Tuesday, September 27, 2005

Two Down, Two To Go

New Orleans Police Chief Eddie "I'm-No-Pennington" Compass "retires."

The announcement came two days after several comments Compass had made repeatedly about the alleged violence that had engulfed emergency shelters at the Superdome and Ernest N. Morial Convention Center were countered by others to be hyperbolic and based on faulty intelligence.

Compass had come under fire for a variety of other reasons after Katrina. At first, he seemed invisible, holed up in the Hyatt Hotel with Nagin and other city leaders. As anarchy threatened to overwhelm the city, cops on the street said they "had no chief."

Compass joins Michael Brown, ex-head of FEMA, as the second official to place "former" in front of his title following a pitiful performance before and after Hurricane Katrina.

Speaking of Brown, the lawyer and horse expert was on Capitol Hill today where members of Congress batted him around like a pinata. But Brown managed to score his own points, pointing out what most of already know.
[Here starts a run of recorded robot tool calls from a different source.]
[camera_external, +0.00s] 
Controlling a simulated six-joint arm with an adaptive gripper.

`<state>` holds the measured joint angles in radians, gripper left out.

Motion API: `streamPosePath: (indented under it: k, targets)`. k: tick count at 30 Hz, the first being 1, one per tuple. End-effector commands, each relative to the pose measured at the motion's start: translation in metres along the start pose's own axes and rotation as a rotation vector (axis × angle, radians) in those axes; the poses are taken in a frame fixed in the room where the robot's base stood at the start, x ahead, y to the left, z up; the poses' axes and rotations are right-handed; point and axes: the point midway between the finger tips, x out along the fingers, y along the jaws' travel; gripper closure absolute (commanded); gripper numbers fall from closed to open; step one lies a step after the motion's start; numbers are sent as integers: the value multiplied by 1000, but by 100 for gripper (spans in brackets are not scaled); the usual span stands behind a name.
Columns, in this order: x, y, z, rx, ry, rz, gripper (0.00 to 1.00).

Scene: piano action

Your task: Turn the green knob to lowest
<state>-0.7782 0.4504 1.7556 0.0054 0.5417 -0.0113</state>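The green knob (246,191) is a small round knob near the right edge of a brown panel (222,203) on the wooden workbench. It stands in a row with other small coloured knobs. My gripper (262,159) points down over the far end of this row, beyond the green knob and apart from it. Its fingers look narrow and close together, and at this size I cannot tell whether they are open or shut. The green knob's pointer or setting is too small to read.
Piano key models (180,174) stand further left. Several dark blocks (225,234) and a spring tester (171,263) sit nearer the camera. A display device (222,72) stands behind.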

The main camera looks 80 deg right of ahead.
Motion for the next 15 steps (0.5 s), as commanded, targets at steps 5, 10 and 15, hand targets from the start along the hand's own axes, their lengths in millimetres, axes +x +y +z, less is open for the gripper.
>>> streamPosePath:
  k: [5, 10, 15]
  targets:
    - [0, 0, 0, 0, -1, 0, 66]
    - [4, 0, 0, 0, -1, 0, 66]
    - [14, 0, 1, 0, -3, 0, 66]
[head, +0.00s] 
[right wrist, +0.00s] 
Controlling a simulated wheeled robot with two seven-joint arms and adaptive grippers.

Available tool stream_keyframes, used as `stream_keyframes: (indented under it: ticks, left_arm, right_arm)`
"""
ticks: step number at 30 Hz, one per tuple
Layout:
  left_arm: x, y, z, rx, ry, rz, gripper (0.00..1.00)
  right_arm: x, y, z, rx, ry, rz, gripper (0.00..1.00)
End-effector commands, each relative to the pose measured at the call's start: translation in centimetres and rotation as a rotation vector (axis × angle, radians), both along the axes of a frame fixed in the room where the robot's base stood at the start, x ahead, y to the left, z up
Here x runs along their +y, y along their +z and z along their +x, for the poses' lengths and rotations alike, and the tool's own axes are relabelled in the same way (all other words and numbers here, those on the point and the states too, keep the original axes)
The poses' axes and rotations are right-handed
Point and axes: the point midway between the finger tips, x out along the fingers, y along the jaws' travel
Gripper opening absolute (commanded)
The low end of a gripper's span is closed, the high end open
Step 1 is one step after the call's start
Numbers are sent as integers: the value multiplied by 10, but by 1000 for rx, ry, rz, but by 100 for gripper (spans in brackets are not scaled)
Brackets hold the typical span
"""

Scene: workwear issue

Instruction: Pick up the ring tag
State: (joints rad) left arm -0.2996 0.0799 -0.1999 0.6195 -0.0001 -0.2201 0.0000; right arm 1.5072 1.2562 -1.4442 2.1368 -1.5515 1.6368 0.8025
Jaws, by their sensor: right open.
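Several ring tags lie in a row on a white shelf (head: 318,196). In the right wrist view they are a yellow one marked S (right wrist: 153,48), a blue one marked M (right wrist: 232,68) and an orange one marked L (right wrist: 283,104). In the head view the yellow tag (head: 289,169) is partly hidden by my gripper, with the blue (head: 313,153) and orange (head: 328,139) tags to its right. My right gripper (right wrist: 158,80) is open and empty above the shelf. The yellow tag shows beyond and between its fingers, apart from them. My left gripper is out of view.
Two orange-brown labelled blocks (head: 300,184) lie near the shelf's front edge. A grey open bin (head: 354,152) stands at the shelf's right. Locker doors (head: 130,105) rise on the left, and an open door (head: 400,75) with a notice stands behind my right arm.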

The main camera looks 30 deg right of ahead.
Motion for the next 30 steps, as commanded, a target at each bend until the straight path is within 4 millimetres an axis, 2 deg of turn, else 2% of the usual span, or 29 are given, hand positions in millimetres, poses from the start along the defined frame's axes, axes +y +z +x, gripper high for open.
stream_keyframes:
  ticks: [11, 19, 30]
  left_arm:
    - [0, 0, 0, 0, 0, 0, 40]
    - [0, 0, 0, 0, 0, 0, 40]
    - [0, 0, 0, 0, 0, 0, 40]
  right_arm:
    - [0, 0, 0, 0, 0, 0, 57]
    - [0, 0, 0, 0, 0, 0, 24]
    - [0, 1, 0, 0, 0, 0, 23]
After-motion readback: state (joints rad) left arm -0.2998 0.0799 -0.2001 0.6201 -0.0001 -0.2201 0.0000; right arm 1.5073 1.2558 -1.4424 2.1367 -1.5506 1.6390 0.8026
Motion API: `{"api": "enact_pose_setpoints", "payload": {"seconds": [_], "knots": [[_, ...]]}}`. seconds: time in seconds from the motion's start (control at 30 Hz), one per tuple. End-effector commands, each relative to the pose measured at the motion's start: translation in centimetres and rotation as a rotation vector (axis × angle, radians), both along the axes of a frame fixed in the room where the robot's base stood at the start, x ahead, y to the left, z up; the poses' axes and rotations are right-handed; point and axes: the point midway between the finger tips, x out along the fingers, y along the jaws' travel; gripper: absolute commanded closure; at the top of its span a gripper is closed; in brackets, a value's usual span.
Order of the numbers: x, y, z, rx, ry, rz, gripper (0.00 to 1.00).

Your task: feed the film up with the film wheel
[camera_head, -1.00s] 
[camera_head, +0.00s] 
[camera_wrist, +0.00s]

"My biggest mistake was not recognizing by Saturday that Louisiana was dysfunctional," Brown told a special panel set up by House Republican leaders to investigate the catastrophe. Most Democrats, seeking an independent investigation, stayed away to protest what they called an unfair probe of the Republican administration by GOP lawmakers.

"I very strongly personally regret that I was unable to persuade Governor Blanco and Mayor Nagin to sit down, get over their differences and work together," Brown said. "I just couldn't pull that off."

Take those last comments for what you will, but the former has been true for more than 50 years.